-------- Raw data

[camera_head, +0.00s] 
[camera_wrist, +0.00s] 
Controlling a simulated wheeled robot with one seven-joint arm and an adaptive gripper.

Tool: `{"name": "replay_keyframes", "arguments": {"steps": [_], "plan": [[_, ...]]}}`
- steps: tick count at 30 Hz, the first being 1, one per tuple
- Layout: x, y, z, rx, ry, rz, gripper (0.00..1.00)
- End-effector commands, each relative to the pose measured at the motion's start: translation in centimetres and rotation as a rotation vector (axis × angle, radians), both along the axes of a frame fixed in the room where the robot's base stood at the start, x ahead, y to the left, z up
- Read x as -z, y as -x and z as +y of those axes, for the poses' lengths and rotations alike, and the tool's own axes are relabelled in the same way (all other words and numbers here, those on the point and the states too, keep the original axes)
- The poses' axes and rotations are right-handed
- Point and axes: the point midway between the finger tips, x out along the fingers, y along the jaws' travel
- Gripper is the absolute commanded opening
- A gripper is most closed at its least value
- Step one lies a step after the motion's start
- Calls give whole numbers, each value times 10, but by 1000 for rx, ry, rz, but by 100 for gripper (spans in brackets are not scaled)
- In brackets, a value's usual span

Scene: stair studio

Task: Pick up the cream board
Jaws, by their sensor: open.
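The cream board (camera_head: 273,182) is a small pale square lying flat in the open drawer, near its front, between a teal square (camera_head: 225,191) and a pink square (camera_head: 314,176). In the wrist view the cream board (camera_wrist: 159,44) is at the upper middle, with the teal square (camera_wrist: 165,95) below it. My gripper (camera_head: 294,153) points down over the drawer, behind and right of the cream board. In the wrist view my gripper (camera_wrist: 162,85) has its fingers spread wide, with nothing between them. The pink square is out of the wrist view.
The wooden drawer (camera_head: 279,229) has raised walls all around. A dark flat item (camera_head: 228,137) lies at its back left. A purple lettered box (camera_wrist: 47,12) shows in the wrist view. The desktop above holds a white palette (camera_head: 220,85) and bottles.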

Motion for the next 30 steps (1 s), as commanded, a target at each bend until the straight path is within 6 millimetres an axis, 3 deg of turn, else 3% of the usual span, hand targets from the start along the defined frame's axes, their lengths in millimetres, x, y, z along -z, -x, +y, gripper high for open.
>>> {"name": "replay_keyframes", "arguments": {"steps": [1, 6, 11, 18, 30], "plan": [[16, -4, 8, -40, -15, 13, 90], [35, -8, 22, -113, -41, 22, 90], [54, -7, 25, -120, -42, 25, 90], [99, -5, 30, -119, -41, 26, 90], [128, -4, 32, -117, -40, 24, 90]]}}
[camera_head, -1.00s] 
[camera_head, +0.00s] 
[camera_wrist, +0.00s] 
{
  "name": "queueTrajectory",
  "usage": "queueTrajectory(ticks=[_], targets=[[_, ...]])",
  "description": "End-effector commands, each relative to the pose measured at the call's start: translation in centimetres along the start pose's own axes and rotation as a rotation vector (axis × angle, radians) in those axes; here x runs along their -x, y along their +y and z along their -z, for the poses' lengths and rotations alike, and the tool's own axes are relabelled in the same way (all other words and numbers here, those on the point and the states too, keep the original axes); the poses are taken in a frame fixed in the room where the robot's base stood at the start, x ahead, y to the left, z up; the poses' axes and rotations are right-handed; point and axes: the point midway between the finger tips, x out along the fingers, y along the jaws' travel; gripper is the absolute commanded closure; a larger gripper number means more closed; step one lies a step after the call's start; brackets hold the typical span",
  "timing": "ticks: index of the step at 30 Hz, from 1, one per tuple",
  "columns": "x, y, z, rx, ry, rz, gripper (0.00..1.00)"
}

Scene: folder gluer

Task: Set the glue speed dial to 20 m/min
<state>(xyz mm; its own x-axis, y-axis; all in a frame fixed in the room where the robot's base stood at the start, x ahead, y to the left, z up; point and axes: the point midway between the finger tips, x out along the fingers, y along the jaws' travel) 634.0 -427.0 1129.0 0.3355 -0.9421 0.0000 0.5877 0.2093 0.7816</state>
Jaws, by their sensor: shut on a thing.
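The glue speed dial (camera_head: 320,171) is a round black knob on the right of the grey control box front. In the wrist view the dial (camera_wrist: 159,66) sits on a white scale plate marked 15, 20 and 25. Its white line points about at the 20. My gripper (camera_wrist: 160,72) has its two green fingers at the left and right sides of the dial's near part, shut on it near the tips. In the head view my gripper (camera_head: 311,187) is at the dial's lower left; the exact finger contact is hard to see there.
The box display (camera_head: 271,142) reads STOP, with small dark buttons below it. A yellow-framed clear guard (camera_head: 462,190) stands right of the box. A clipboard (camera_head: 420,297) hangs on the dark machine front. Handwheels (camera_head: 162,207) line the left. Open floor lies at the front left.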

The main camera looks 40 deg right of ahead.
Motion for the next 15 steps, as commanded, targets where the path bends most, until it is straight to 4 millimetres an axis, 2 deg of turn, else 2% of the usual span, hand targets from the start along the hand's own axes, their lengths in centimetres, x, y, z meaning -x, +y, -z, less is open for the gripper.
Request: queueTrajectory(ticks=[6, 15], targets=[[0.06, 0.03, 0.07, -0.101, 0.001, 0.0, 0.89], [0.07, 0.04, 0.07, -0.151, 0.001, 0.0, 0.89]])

----------------

Exercise aim: Extract and reproduce exactly the lines opening with the line containing "Task: Set the glue speed dial to 20 m/min" and closing with the line containing "<state>(xyz mm; its", inclusive.

Finished task:
Task: Set the glue speed dial to 20 m/min
<state>(xyz mm; its own x-axis, y-axis; all in a frame fixed in the room where the robot's base stood at the start, x ahead, y to the left, z up; point and axes: the point midway between the finger tips, x out along the fingers, y along the jaws' travel) 634.0 -427.0 1129.0 0.3355 -0.9421 0.0000 0.5877 0.2093 0.7816</state>

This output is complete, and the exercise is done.